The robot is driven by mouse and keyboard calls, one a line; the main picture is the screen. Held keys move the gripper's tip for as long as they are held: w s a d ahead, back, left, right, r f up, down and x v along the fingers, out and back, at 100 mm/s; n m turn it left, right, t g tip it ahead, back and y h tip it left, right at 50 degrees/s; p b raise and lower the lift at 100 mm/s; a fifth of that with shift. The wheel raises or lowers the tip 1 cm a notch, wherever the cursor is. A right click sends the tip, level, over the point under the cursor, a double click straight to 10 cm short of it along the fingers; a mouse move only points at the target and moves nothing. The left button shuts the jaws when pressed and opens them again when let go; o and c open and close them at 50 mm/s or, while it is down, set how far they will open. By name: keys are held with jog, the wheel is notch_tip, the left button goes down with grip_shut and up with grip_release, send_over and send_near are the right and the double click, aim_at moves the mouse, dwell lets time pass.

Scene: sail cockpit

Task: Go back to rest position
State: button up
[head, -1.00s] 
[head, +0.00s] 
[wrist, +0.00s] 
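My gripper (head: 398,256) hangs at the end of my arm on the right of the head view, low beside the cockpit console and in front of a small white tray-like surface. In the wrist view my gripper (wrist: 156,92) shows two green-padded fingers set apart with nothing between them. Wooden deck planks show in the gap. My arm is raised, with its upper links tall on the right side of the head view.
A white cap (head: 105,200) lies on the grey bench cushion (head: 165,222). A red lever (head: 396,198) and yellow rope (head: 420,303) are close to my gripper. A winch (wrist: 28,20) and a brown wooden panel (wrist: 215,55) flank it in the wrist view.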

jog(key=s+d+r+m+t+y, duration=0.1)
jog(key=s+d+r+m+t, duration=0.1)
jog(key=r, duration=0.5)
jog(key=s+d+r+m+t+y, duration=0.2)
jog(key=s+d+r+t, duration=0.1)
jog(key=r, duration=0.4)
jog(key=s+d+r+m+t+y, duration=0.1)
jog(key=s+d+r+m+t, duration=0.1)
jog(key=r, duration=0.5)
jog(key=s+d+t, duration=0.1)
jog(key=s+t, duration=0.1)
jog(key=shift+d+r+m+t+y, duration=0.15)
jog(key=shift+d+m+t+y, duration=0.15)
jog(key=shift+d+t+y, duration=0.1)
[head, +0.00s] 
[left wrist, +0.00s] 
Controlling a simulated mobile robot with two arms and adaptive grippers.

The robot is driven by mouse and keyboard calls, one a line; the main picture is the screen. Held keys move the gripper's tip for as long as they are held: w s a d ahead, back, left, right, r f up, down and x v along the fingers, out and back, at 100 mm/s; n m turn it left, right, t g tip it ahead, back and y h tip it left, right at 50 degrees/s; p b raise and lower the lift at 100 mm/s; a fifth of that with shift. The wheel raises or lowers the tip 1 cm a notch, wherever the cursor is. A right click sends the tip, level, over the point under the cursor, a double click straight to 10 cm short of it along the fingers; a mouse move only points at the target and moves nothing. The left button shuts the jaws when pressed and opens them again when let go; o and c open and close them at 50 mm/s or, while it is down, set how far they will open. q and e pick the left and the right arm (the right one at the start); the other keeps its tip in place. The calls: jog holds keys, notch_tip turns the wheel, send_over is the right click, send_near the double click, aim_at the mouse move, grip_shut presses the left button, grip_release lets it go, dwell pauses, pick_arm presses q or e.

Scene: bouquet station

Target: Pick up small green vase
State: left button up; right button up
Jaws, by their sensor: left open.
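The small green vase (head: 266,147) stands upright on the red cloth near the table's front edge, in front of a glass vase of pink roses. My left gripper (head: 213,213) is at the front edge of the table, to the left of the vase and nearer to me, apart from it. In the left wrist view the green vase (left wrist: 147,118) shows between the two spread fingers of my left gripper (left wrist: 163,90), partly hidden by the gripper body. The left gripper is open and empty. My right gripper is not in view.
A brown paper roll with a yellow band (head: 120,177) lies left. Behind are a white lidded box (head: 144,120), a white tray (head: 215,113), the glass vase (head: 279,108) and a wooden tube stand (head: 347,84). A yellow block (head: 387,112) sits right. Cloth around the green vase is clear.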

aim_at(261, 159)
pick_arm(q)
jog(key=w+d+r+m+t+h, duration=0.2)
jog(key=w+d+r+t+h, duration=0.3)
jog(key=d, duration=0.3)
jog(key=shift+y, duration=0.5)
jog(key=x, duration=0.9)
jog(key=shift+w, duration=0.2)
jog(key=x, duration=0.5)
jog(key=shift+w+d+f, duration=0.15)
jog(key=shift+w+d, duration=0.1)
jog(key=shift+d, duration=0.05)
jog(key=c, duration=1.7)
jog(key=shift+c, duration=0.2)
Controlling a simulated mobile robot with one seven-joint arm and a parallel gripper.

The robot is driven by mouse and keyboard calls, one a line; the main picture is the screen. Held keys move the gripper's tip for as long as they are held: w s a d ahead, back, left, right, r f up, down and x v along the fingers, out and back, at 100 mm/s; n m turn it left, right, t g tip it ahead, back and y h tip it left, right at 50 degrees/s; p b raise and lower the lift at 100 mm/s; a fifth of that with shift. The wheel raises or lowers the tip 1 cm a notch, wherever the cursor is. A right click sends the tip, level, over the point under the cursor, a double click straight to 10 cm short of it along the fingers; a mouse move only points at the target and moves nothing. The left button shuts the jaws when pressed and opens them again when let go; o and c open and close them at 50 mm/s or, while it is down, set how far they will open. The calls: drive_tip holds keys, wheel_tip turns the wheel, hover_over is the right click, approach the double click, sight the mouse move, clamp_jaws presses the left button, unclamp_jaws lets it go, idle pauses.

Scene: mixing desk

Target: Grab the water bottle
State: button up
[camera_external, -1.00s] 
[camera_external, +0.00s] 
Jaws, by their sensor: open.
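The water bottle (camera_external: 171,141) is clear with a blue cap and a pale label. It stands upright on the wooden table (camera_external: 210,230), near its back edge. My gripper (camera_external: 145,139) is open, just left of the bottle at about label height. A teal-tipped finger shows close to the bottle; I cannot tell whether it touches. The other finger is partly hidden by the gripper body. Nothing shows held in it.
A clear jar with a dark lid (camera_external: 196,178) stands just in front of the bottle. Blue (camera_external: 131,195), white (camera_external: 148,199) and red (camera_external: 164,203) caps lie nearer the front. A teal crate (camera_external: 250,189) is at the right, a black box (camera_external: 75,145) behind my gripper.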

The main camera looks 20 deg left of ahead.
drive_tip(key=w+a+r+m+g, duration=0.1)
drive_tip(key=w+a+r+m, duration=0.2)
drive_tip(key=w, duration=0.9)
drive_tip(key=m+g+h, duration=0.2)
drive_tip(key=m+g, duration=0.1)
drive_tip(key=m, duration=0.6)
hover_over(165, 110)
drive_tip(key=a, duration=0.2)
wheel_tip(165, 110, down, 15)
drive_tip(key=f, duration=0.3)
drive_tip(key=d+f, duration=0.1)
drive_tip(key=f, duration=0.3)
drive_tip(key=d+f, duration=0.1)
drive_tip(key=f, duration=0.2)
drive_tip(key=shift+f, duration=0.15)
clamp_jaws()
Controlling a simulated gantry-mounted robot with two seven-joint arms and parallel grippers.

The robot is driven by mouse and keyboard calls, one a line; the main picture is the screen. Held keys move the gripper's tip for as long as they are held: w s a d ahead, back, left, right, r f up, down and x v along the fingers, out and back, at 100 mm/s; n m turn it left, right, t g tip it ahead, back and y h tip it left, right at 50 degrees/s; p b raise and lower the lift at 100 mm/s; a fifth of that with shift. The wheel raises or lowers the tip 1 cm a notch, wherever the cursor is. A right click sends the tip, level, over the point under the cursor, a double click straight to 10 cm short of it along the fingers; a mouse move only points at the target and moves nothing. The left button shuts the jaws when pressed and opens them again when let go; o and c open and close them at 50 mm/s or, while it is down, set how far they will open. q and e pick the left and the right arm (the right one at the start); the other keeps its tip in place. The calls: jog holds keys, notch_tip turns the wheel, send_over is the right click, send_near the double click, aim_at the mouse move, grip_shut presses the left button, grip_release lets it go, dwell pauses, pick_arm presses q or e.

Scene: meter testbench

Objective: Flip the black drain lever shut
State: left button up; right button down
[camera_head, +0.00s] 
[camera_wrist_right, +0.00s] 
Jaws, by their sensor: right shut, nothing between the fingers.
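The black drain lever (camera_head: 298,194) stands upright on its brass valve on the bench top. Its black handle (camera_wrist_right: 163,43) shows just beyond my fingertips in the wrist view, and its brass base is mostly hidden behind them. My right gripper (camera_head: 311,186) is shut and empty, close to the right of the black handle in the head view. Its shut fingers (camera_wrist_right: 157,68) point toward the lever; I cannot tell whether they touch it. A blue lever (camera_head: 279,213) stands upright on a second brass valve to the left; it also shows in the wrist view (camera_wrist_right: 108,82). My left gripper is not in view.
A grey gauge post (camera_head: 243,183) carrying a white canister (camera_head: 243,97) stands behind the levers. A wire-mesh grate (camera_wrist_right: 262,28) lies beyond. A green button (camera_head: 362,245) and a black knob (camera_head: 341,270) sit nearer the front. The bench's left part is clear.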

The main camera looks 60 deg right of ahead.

What you are asked to do: In the entries above, identify every line with the string "Scene".

Problem solution:
Scene: sail cockpit
Scene: bouquet station
Scene: mixing desk
Scene: meter testbench

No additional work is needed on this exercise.